Set exercise: Emit the exact text of every line from the line with "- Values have" to the line with "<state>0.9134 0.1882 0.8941", both ends included. No other output is expected.

|---|

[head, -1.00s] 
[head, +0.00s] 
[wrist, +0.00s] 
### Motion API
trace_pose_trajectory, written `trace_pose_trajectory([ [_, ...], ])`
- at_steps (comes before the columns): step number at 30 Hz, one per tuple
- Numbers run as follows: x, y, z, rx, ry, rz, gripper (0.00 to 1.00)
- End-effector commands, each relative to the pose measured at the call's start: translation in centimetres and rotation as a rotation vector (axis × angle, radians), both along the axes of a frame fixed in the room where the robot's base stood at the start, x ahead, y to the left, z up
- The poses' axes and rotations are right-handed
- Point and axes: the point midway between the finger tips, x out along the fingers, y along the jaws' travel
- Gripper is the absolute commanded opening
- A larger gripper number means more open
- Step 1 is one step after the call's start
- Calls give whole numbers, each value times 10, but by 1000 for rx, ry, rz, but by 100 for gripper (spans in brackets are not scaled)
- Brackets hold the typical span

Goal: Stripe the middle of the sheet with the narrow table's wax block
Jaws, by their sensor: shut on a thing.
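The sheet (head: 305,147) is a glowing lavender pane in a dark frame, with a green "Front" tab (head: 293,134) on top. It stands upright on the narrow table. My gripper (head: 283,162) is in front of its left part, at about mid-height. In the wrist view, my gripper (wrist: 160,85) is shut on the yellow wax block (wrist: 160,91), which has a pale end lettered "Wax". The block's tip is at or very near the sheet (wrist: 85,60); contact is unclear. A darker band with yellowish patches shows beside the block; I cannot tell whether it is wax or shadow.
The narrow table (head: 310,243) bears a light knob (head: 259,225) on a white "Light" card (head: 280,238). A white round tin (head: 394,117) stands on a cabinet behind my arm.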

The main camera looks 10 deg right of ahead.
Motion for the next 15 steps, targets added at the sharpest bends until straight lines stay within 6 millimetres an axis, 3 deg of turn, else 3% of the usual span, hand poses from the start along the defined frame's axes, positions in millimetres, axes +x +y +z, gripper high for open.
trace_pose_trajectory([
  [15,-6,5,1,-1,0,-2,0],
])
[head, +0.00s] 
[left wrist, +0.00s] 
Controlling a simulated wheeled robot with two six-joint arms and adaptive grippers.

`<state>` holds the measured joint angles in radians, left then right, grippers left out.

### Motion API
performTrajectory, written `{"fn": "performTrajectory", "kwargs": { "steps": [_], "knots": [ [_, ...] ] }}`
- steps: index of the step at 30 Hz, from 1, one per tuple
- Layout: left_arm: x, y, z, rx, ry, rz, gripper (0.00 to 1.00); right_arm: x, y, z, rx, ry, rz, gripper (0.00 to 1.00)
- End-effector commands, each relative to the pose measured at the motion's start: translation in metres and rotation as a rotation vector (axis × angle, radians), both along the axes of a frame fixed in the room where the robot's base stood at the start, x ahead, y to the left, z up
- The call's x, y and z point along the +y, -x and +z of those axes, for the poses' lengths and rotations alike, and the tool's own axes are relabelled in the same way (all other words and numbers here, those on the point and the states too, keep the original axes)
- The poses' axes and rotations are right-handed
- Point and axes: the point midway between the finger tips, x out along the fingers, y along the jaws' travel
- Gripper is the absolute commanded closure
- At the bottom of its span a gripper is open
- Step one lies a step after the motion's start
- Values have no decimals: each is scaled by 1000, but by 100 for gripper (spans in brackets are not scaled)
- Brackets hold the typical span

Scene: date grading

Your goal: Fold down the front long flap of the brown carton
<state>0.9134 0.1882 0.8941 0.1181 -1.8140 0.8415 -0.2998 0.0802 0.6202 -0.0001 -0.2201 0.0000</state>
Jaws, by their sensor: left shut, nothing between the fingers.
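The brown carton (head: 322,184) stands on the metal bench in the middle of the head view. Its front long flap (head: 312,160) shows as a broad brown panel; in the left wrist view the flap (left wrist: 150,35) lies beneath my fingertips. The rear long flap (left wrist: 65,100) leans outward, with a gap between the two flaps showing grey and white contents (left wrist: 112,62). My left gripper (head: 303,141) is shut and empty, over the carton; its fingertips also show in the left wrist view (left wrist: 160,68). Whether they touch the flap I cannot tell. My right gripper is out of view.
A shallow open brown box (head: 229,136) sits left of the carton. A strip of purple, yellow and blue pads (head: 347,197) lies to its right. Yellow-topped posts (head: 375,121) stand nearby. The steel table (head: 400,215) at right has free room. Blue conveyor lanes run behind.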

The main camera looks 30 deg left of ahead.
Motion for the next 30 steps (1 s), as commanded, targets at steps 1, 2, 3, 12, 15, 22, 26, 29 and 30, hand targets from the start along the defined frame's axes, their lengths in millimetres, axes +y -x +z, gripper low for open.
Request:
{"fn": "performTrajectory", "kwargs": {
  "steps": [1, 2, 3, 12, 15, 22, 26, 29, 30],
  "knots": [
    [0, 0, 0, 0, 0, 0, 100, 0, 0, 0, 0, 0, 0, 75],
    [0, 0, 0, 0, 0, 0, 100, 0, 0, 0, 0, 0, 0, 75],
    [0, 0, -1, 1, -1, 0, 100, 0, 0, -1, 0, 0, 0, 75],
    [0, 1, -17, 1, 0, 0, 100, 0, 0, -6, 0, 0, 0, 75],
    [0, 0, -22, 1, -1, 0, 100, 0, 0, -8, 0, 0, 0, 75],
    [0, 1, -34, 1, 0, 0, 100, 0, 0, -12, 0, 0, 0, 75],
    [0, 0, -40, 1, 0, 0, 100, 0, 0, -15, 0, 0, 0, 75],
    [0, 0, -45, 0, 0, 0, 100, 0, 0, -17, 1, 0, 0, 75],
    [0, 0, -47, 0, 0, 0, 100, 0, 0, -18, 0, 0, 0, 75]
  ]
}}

|---|

Solution to this exercise:
- Values have no decimals: each is scaled by 1000, but by 100 for gripper (spans in brackets are not scaled)
- Brackets hold the typical span

Scene: date grading

Your goal: Fold down the front long flap of the brown carton
<state>0.9134 0.1882 0.8941 0.1181 -1.8140 0.8415 -0.2998 0.0802 0.6202 -0.0001 -0.2201 0.0000</state>

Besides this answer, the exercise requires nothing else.